### Requirement
List every line below containing "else".

### Items from a data source
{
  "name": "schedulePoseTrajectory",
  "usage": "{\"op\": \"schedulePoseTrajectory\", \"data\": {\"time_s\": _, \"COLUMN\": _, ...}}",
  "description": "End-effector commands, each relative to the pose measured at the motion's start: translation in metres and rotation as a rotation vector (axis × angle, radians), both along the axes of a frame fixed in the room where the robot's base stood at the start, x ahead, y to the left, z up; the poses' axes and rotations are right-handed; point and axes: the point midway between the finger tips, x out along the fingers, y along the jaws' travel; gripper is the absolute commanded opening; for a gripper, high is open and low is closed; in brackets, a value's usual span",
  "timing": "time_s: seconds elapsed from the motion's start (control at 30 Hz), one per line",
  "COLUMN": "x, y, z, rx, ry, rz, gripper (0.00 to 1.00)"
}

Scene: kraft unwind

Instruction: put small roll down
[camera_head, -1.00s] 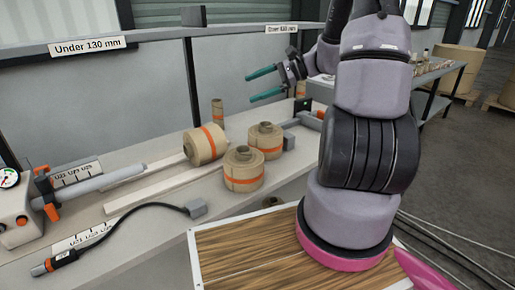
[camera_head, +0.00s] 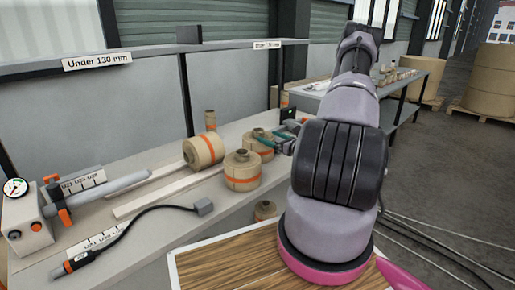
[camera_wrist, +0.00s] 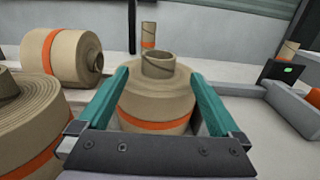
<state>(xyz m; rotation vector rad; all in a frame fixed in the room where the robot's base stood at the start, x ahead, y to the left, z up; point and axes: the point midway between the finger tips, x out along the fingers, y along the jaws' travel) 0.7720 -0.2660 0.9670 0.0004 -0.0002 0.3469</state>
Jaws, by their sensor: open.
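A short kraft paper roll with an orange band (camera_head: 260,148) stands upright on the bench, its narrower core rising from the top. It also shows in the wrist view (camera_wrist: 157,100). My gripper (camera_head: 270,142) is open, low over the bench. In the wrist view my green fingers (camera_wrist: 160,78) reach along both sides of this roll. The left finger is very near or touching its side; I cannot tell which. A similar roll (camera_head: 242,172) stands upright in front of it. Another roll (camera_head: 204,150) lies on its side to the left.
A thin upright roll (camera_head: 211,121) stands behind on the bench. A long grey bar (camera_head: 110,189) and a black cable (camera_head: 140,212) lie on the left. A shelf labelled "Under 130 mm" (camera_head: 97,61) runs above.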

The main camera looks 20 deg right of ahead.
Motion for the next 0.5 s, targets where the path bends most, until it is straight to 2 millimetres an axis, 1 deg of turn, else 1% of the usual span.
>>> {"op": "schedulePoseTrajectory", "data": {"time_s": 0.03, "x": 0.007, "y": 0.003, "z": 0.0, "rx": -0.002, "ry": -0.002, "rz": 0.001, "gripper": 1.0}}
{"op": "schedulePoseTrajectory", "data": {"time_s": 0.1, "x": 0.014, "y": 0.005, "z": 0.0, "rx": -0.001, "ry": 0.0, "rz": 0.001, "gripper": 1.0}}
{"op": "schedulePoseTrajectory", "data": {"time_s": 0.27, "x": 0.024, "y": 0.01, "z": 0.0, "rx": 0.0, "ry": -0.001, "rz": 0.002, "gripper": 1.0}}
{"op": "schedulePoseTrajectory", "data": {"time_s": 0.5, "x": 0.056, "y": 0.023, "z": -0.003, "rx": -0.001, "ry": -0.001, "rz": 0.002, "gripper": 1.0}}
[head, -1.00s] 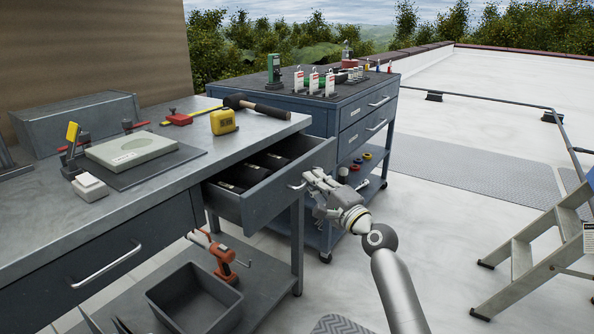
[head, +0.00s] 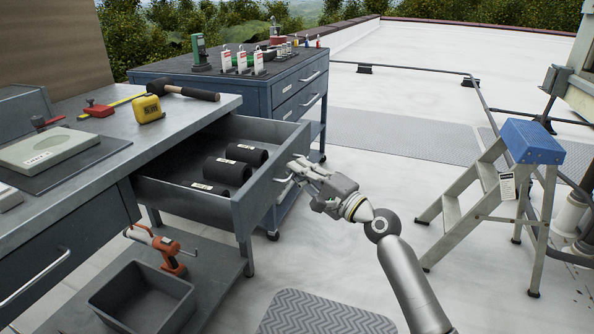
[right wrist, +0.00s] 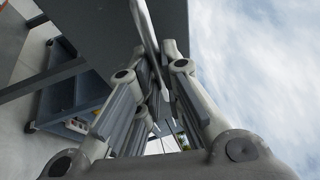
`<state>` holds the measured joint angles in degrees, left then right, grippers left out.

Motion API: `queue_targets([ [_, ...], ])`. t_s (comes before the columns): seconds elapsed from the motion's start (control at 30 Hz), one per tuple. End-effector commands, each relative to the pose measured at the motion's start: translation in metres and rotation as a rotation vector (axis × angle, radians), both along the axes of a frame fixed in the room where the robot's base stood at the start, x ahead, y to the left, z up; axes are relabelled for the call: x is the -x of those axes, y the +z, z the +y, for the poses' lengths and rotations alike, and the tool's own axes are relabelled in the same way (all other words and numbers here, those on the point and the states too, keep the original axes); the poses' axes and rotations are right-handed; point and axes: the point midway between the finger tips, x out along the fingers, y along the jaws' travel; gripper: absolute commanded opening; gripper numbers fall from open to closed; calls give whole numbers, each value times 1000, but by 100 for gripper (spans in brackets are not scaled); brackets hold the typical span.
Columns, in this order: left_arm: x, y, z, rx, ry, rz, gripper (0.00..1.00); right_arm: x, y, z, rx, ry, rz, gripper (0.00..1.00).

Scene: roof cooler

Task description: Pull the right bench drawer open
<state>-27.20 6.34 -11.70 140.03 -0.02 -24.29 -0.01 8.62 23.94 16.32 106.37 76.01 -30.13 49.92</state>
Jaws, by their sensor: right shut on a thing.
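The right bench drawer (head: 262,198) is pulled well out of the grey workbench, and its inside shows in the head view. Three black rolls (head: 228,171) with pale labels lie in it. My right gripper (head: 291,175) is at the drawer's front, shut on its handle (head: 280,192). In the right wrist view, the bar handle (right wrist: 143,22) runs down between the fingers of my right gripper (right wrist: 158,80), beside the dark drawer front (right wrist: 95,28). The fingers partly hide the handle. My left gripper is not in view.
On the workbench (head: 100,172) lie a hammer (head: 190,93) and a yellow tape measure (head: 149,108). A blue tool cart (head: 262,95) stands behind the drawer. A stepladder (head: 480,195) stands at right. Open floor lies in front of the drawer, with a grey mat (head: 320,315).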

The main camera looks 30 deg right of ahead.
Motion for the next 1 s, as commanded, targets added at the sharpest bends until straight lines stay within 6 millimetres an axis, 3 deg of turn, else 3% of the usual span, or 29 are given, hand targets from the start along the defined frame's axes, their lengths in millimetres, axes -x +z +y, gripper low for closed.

### Exercise output
Motion for the next 0.5 s, targets where the path bends most, until it is straight to 2 millimetres an axis, 1 deg of turn, else 1% of the usual span.
Motion for the next 1 s, as commanded, targets added at the sharpest bends until straight lines stay within 6 millimetres an axis, 3 deg of turn, else 3% of the usual span, or 29 are given, hand targets from the start along the defined frame's axes, their lengths in millimetres, axes -x +z +y, gripper low for closed.

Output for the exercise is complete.